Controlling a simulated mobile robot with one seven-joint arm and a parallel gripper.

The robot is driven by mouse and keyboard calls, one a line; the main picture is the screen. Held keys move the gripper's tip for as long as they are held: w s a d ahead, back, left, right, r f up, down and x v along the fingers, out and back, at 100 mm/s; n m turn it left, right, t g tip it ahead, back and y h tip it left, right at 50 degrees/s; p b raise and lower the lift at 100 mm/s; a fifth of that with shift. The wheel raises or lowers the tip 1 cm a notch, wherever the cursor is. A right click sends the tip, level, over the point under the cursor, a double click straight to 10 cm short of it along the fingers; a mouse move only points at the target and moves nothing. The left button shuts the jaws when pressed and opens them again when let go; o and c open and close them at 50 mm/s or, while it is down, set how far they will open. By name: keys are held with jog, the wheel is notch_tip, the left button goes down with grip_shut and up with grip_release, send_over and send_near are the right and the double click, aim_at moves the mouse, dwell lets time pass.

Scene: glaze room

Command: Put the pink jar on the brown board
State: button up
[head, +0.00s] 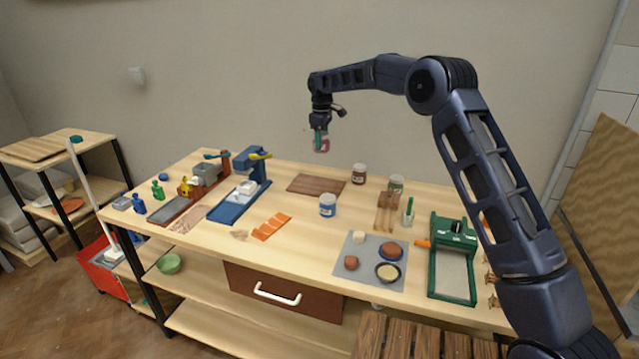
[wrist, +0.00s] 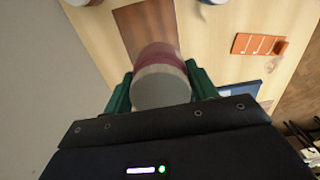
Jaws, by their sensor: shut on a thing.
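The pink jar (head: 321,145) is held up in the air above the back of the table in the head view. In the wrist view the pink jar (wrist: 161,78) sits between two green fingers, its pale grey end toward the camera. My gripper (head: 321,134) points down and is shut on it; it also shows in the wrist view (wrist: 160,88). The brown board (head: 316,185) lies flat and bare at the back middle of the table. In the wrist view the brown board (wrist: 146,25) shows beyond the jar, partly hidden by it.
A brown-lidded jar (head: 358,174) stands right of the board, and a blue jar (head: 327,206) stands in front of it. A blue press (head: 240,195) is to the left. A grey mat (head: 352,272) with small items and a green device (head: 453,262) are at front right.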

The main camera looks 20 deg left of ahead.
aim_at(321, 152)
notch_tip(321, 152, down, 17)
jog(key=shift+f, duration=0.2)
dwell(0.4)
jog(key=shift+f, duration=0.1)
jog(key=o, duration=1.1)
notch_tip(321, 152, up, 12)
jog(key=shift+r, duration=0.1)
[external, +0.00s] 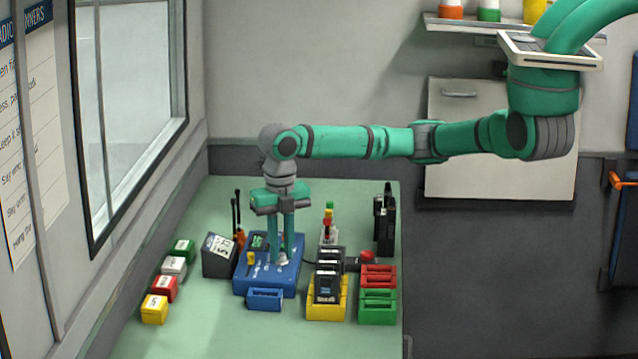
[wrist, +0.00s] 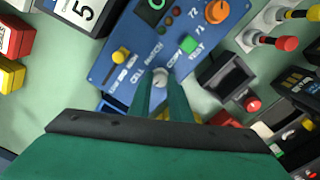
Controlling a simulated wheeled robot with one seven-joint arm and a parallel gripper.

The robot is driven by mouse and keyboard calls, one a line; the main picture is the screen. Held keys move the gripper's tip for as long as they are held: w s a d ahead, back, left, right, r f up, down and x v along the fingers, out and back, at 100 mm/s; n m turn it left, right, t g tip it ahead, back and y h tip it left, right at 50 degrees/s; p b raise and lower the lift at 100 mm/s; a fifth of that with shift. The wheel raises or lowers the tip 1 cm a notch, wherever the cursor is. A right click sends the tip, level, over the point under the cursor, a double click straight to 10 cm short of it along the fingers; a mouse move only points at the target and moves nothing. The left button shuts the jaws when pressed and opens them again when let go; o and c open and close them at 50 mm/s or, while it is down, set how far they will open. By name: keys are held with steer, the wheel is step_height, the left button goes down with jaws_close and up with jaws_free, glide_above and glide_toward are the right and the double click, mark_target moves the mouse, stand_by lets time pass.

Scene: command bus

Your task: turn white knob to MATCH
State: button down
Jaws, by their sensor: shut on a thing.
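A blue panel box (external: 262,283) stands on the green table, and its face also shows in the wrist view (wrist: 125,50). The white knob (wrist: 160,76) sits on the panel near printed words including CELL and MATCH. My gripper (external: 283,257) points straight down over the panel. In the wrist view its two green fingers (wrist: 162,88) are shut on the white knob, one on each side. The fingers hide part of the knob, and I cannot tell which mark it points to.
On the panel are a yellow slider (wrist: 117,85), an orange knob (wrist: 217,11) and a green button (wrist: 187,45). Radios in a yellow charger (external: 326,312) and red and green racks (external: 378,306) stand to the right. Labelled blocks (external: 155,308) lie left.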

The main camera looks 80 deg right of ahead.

■ ■ ■

## Task objective
Transcribe all the lines above exactly, apart from the pictures.

## The solution
Controlling a simulated mobile robot with one seven-joint arm and a parallel gripper.

The robot is driven by mouse and keyboard calls, one a line; the main picture is the screen. Held keys move the gripper's tip for as long as they are held: w s a d ahead, back, left, right, r f up, down and x v along the fingers, out and back, at 100 mm/s; n m turn it left, right, t g tip it ahead, back and y h tip it left, right at 50 degrees/s; p b raise and lower the lift at 100 mm/s; a fifth of that with shift. The wheel raises or lowers the tip 1 cm a notch, wherever the cursor is. A right click sends the tip, level, over the point under the cursor, a double click straight to 10 cm short of it along the fingers; a mouse move only points at the target and moves nothing. The left button shuts the jaws when pressed and opens them again when let go; o and c open and close them at 50 mm/s or, while it is down, set how far they will open. By name: keys are held with jog, the wheel is notch_tip, the left button goes down with grip_shut and up with grip_release, send_over and send_near are the right and the double click, aim_at moves the mouse, dwell lets time pass.

Scene: glaze room

Command: Put the pink jar on the brown board
State: button up
[head, +0.00s] 
[wrist, +0.00s] 
Jaws, by their sensor: shut on a thing.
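The pink jar (head: 321,145) is held up in the air above the back of the table in the head view. In the wrist view the pink jar (wrist: 161,78) sits between two green fingers, its pale grey end toward the camera. My gripper (head: 321,134) points down and is shut on it; it also shows in the wrist view (wrist: 160,88). The brown board (head: 316,185) lies flat and bare at the back middle of the table. In the wrist view the brown board (wrist: 146,25) shows beyond the jar, partly hidden by it.
A brown-lidded jar (head: 358,174) stands right of the board, and a blue jar (head: 327,206) stands in front of it. A blue press (head: 240,195) is to the left. A grey mat (head: 352,272) with small items and a green device (head: 453,262) are at front right.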

The main camera looks 20 deg left of ahead.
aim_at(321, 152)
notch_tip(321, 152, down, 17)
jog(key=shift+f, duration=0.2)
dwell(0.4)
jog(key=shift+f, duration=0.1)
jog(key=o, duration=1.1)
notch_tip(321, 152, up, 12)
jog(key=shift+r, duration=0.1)
[external, +0.00s] 
[wrist, +0.00s] 
Controlling a simulated wheeled robot with one seven-joint arm and a parallel gripper.

The robot is driven by mouse and keyboard calls, one a line; the main picture is the screen. Held keys move the gripper's tip for as long as they are held: w s a d ahead, back, left, right, r f up, down and x v along the fingers, out and back, at 100 mm/s; n m turn it left, right, t g tip it ahead, back and y h tip it left, right at 50 degrees/s; p b raise and lower the lift at 100 mm/s; a fifth of that with shift. The wheel raises or lowers the tip 1 cm a notch, wherever the cursor is. A right click sends the tip, level, over the point under the cursor, a double click straight to 10 cm short of it along the fingers; a mouse move only points at the target and moves nothing. The left button shuts the jaws when pressed and opens them again when let go; o and c open and close them at 50 mm/s or, while it is down, set how far they will open. By name: keys are held with steer, the wheel is step_height, the left button goes down with jaws_close and up with jaws_free, glide_above and glide_toward are the right and the double click, mark_target moves the mouse, stand_by lets time pass.

Scene: command bus

Your task: turn white knob to MATCH
State: button down
Jaws, by their sensor: shut on a thing.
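A blue panel box (external: 262,283) stands on the green table, and its face also shows in the wrist view (wrist: 125,50). The white knob (wrist: 160,76) sits on the panel near printed words including CELL and MATCH. My gripper (external: 283,257) points straight down over the panel. In the wrist view its two green fingers (wrist: 162,88) are shut on the white knob, one on each side. The fingers hide part of the knob, and I cannot tell which mark it points to.
On the panel are a yellow slider (wrist: 117,85), an orange knob (wrist: 217,11) and a green button (wrist: 187,45). Radios in a yellow charger (external: 326,312) and red and green racks (external: 378,306) stand to the right. Labelled blocks (external: 155,308) lie left.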

The main camera looks 80 deg right of ahead.

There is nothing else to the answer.